Durante la Inquisición, en nombre de la fe, el Tribunal del Santo Oficio cometió torturas y crímenes en función de las etiquetas (significados) que daban a actos considerados inmorales o contrarios a la teología católica. Palabras como herejía, blasfemia, supersticiones, brujería, hechicería, idolatría y más, se convirtieron en condenas de muerte. Cuando una parte impone su narrativa y no admite cabida para otras interpretaciones, hay un totalitarismo dogmático sin espacios para otras ideas, para otras palabras.

Son los vocablos con los que nombramos las cosas lo que moldea nuestros pensamientos; y estos son la base de las creencias que luego definen nuestros actos. Heredamos costumbres porque heredamos palabras. Somos portadores de las historias interpretativas de las generaciones que nos preceden. Así, las palabras que usamos son viajeras del tiempo. Encierran no sólo sus letras sino sus significados y, en última instancia, la forma en como vemos el mundo. Algunas pierden la carrera y se diluyen. Aunque sigue habiendo besos cariñosos, ya no se dice «ósculo». Es cierto, aquello que no se nombra no existe; y aquello que deja de existir ya no se nombra. El linotipista, el foguista, el colchonero remendón, el sereno y el farolero, el fotógrafo de parque se han ido, y con ellos, esos vocablos.

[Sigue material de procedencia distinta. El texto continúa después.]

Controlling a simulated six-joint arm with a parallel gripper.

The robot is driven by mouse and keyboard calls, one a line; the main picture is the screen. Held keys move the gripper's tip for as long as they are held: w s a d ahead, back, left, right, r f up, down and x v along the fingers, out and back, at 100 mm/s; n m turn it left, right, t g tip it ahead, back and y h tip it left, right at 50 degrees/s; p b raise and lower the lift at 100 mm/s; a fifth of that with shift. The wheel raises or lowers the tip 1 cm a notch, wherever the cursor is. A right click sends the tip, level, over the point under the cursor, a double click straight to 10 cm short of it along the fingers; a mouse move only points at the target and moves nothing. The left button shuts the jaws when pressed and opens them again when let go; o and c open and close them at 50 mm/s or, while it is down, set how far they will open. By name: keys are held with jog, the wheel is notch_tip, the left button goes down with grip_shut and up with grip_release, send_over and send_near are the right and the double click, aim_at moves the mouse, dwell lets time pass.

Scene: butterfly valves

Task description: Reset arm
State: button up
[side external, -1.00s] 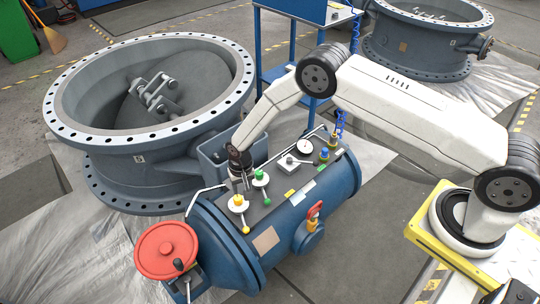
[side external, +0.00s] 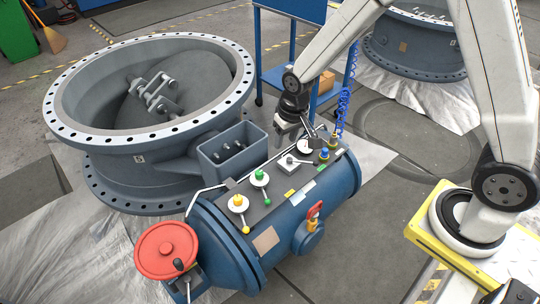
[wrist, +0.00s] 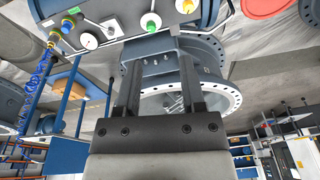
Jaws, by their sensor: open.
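My gripper (side external: 289,132) is open and empty. In the side view it hangs above the far right part of the blue cylinder's control panel, close to the white gauge (side external: 305,146). In the wrist view my gripper's two dark fingers (wrist: 158,75) stand apart with nothing held between them. The blue cylinder (side external: 262,235) carries a dark panel with a yellow-knobbed lever (side external: 238,202) and a green-knobbed lever (side external: 259,177). A red handwheel (side external: 166,248) is at its near left end.
A large grey butterfly valve (side external: 120,165) stands to the left. A second valve (side external: 415,50) is behind at right. A blue cart (side external: 275,72) with blue coiled hose (side external: 345,98) stands behind the cylinder.

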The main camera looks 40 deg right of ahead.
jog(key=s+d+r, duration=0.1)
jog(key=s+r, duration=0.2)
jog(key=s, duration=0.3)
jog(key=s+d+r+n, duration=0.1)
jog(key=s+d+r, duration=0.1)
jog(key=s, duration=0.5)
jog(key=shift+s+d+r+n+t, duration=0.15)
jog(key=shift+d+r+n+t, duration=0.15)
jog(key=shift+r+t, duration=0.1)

Las palabras son herramientas poderosas para construir el mundo. Por si solas o juntas, se convierten en ideas. Mueven multitudes, provocan revoluciones, transforman sociedades, son el cincel de la conciencia, forjan destino, abren posibilidades, derriban y construyen muros. Y por gracia de la imprenta y otras tecnologías, están contenidas en libros y en archivos digitales y pueden ser leídas. Tienden un puente silencioso entre quien las escribe o pronuncia y quien las lee o escucha; estemos o no de acuerdo, forjan una complicidad profundamente humana que nos une aun sin conocernos, que nos acerca sin importar distancia o tiempo; y se vuelven profecía, como acaba de suceder entre tú y yo.